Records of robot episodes
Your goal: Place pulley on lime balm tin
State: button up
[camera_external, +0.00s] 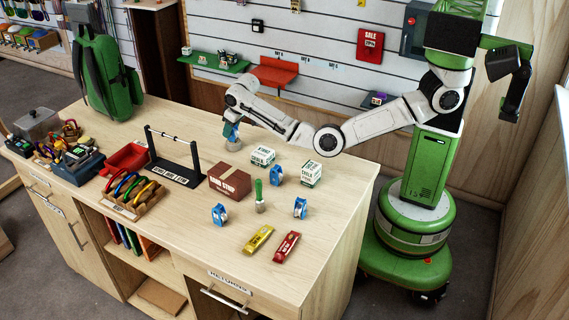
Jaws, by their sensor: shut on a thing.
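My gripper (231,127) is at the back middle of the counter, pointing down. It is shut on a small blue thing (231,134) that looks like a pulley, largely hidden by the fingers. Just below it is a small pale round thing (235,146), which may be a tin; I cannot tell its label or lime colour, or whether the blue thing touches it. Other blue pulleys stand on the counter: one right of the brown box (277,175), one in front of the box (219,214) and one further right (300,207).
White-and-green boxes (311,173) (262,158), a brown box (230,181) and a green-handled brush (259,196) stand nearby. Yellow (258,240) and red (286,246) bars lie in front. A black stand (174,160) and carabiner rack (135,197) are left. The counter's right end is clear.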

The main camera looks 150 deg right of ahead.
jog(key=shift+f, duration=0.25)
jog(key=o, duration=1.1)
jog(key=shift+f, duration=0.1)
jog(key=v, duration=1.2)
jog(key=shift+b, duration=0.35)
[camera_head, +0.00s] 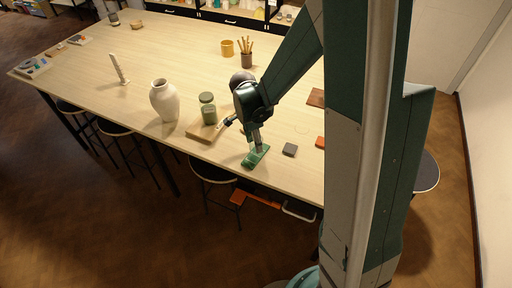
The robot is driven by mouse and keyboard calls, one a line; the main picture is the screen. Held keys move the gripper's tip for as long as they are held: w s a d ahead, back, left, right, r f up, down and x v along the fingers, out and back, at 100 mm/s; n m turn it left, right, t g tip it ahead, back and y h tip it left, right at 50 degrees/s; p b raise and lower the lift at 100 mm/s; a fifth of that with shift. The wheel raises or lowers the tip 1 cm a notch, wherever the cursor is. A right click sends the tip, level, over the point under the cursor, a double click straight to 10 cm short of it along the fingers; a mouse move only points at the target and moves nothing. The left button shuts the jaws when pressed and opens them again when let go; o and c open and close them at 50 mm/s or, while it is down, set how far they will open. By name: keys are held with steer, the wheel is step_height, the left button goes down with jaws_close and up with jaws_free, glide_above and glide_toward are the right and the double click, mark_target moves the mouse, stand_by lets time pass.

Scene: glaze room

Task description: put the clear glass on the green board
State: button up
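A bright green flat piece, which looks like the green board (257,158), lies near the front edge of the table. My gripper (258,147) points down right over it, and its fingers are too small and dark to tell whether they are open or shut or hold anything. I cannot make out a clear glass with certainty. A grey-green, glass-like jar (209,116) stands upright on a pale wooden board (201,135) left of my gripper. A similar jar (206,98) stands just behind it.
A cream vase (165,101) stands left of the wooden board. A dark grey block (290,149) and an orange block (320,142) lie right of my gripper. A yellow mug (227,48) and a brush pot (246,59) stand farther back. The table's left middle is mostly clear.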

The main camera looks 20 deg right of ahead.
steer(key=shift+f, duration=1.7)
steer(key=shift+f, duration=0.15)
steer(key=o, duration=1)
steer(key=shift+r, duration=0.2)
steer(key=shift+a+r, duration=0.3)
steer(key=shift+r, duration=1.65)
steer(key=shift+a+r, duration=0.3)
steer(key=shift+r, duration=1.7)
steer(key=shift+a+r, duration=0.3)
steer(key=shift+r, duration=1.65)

* [THE REQUEST]:
In the listing above, find the line with "Scene: glaze room" and the line with "Task description: put", then print exactly those two lines and every line between them, and nothing more.

* [PROBLEM SOLUTION]:
Scene: glaze room

Task description: put the clear glass on the green board

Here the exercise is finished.